Le Sénégal, à la démocratie magnifiée dans l’Afrique des mandats indéterminés et des dictatures, doit résoudre une équation à plusieurs inconnues. La suspension du processus électoral, à seulement dix heures du début des rencontres entre les 20 candidats en lice et les électeurs, leur a fait perdre deux sur les trois semaines de campagne pour le premier tour.

Résultat des courses, les sept sages,  « constatant l’impossibilité d’organiser l’élection présidentielle à la date initialement prévue », ont invité « les autorités compétentes à la tenir dans les meilleurs délais ».

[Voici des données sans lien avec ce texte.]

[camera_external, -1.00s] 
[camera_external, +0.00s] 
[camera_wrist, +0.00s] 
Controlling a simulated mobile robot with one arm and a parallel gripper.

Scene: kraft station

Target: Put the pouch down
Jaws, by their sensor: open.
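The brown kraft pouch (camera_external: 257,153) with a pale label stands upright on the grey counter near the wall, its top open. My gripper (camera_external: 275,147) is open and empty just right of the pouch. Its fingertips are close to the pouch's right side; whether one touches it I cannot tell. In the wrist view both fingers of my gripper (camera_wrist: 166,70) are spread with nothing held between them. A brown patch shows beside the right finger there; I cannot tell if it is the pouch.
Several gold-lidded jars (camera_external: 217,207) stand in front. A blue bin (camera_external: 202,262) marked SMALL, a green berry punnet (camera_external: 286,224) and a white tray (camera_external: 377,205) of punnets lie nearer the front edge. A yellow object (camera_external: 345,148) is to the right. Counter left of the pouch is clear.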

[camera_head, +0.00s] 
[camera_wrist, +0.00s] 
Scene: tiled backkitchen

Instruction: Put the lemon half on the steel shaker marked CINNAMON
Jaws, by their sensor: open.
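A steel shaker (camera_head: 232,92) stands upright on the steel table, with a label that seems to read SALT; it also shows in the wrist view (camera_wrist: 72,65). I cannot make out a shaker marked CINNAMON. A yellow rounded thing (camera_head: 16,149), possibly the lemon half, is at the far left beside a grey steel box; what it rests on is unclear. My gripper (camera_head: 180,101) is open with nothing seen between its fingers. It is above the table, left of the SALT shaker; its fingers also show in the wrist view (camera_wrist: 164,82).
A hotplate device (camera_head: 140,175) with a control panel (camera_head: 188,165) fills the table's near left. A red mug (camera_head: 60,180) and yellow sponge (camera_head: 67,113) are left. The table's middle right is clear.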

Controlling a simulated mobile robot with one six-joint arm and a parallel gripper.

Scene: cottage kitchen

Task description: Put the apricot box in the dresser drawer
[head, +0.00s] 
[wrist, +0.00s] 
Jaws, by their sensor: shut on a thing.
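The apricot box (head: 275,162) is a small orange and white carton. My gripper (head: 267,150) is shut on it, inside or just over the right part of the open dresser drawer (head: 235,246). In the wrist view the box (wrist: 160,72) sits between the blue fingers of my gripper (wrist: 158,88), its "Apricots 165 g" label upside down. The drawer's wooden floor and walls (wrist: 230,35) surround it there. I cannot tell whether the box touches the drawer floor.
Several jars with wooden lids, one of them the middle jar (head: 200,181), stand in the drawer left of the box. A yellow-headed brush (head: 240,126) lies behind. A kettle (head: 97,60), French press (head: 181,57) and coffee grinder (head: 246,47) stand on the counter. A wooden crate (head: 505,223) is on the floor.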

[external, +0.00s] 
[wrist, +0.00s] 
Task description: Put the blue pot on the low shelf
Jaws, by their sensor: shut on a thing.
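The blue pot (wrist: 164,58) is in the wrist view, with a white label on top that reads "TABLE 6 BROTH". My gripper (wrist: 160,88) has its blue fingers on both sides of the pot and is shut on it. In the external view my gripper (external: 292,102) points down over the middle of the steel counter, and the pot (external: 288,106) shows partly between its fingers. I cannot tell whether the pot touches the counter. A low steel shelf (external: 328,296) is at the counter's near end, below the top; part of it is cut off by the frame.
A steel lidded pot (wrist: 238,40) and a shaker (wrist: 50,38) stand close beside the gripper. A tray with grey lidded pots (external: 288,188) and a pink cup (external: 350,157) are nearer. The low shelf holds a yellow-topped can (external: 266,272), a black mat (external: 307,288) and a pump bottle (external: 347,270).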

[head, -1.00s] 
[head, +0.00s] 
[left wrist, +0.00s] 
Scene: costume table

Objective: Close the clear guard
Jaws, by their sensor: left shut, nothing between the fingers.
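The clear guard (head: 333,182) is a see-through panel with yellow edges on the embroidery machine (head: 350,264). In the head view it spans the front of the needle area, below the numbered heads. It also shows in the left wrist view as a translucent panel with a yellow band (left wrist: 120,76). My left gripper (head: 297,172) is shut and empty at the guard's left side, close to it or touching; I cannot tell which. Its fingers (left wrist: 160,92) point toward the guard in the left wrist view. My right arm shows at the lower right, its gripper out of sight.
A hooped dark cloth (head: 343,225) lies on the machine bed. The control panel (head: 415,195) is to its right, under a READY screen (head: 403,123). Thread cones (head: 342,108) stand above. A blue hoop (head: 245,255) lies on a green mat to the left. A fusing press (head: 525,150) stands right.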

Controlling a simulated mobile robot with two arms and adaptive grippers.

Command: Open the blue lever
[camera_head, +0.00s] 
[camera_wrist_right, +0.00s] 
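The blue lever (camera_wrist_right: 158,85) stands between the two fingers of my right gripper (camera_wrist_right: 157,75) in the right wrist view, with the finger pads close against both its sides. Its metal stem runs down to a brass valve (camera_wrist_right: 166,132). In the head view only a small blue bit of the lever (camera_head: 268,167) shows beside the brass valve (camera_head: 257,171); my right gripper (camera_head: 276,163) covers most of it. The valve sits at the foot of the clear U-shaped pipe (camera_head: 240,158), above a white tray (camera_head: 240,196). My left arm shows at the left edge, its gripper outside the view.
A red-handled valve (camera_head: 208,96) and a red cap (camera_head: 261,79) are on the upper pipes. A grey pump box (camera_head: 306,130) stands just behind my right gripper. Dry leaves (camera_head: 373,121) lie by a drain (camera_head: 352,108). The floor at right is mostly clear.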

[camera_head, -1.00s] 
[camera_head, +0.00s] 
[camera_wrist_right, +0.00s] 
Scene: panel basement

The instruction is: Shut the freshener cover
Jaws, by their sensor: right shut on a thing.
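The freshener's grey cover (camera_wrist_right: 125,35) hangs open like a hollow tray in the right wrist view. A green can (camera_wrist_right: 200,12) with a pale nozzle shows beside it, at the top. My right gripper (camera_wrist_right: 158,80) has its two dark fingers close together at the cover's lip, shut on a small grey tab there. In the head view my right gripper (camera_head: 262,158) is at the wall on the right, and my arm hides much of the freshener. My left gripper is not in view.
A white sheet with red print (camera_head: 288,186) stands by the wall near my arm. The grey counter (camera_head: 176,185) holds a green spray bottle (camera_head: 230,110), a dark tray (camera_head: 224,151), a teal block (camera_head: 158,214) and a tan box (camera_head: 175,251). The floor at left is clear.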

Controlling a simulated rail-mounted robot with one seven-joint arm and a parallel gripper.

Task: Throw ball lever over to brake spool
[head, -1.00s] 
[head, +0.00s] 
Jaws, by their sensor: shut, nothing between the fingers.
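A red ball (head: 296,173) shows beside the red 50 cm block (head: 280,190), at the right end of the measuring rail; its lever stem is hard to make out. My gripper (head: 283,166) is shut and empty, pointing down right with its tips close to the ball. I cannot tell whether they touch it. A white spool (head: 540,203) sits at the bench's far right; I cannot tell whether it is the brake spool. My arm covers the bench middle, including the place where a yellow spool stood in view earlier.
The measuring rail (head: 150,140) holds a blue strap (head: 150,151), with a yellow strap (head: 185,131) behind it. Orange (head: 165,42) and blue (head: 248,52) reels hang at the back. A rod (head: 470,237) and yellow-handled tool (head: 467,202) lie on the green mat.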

Avant d’en arriver à cette conclusion, le Conseil constitutionnel, saisi par près de 60 députés de l’opposition, mais aussi par El Hadj Malick Gackou, Cheikh Tidiane Dièye, Habib Sy, Bassirou Diomaye Faye, El Hadj Mamadou Diao, Thierno Alassane Sall et Daouda Ndiaye, tous candidats à l’élection présidentielle, a doublement tranché.

« La loi portant dérogation aux dispositions de l’article 31 de la Constitution, adoptée sous le n°4/2024 par l’Assemblée nationale, en sa séance du 5 février 2024, est contraire à la Constitution » et « le décret n°2024-106 du 3 février 2024 portant abrogation du décret convoquant le corps électoral pour l’élection présidentielle du 25 février 2024 est annulé ».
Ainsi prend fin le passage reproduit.